Exercise aim
What is the number of lines containing "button"? Give only that number.

Information supplied
___

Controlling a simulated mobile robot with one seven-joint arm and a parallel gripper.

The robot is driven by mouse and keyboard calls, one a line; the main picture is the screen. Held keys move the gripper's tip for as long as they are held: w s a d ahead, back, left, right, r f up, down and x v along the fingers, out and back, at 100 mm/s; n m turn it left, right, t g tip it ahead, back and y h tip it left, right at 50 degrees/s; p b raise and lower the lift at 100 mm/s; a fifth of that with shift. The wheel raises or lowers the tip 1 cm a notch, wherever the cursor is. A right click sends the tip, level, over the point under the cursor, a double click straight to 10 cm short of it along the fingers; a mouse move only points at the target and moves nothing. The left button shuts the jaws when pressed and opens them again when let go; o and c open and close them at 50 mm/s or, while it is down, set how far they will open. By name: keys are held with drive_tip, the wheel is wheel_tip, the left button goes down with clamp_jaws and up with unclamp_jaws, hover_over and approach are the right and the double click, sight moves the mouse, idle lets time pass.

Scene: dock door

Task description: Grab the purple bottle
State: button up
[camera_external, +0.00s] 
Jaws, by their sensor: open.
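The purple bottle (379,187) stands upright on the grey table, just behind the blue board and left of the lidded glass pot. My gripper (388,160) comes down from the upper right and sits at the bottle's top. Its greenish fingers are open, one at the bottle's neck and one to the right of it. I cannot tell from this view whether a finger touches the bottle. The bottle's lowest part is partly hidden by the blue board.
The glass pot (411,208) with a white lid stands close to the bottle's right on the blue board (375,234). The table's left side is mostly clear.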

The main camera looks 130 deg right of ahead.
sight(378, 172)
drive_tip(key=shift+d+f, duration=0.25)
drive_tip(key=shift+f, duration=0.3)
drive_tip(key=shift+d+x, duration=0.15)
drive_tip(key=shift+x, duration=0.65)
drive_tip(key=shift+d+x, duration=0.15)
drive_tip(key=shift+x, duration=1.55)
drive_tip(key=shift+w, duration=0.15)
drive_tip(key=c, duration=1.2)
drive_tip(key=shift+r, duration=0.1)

___

Problem solution
2